Total joke of an "Extended/Director's Cut," don't buy into it.

Total joke of an "Extended/Director's Cut," don't buy into it.

The Plot

The plot is identical to the 1990 original, only take out anything pertaining to Mars and replace it with a stereotypical ‘Earth is sh*t’ setting and an elevator shaft that shoots through the planet’s core. But alright, let’s play along with this being a “new” film.
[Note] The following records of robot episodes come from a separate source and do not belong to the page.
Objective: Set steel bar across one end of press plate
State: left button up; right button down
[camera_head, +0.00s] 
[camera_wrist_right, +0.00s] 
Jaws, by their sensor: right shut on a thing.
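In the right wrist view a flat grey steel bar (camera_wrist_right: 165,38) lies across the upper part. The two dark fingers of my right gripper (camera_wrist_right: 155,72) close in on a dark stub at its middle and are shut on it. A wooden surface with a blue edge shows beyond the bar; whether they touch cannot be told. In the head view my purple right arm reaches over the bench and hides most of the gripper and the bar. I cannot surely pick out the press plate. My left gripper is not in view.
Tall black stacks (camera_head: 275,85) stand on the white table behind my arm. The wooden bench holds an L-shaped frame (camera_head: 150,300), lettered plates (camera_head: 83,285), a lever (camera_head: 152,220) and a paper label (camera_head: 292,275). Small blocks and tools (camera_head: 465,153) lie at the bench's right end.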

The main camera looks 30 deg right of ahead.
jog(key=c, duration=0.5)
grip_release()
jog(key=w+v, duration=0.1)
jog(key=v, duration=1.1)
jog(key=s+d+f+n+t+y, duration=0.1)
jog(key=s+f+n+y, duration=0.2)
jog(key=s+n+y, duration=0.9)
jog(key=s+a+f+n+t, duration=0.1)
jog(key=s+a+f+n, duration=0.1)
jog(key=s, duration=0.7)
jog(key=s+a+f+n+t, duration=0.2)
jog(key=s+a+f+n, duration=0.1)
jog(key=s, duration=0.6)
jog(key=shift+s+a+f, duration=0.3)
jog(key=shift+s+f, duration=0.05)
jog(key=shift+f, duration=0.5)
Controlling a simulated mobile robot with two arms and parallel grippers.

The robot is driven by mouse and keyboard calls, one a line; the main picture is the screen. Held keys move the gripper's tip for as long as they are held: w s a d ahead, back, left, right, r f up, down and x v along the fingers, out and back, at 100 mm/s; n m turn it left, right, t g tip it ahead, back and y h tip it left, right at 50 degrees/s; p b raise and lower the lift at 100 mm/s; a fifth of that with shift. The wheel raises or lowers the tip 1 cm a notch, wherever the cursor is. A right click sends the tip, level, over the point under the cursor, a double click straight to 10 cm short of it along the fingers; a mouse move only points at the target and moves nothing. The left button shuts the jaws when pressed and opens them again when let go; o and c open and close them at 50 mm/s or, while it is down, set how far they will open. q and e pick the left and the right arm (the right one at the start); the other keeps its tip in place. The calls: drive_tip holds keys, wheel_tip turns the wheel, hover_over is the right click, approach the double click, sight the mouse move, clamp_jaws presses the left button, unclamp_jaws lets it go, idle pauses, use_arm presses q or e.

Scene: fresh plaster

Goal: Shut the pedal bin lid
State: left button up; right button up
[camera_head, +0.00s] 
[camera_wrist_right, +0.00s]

A factory worker, Douglas Quaid (Colin Farrell), yearns for something more exciting and meaningful in his life. In his search for something greater, Doug discovers Rekall; a company that provides clients with simulated fake memories to relive experiences they could only dream of. When Doug goes in, things quickly go awry; he discovers that he’s not who he believes himself to be, but actually is a spy whose memory has been erased. Now Quaid finds himself on the run from a deadly Bryan Cranston and a feisty Kate Beckinsale as he tries investigating his true identity with his new love-buddy, Jessica Biel.

Total Recycle


To go through the entirety of the remake’s screenplay would more or less be describing the 1990 adaptation’s story, which is what I find to be the single biggest problem with the 2012 picture. It’s a simple ‘cut & paste’ job with not a single iota of innovation whatsoever. When someone watches the Arnie flick for the first time, they feel the excitement and the constant pace that builds up more and more on the absurdity in an enjoyable fashion. Then after 22 years to see it again in a more modern interpretation, that excitement is gone. All of that energy and passion is forgotten as this narrative follows the major plot points in somehow the safest and most boring manner possible. Devoid of any shred of satirical bite, visceral carnage, thoughtful attention to detail, or even a personality that made the original so incredible.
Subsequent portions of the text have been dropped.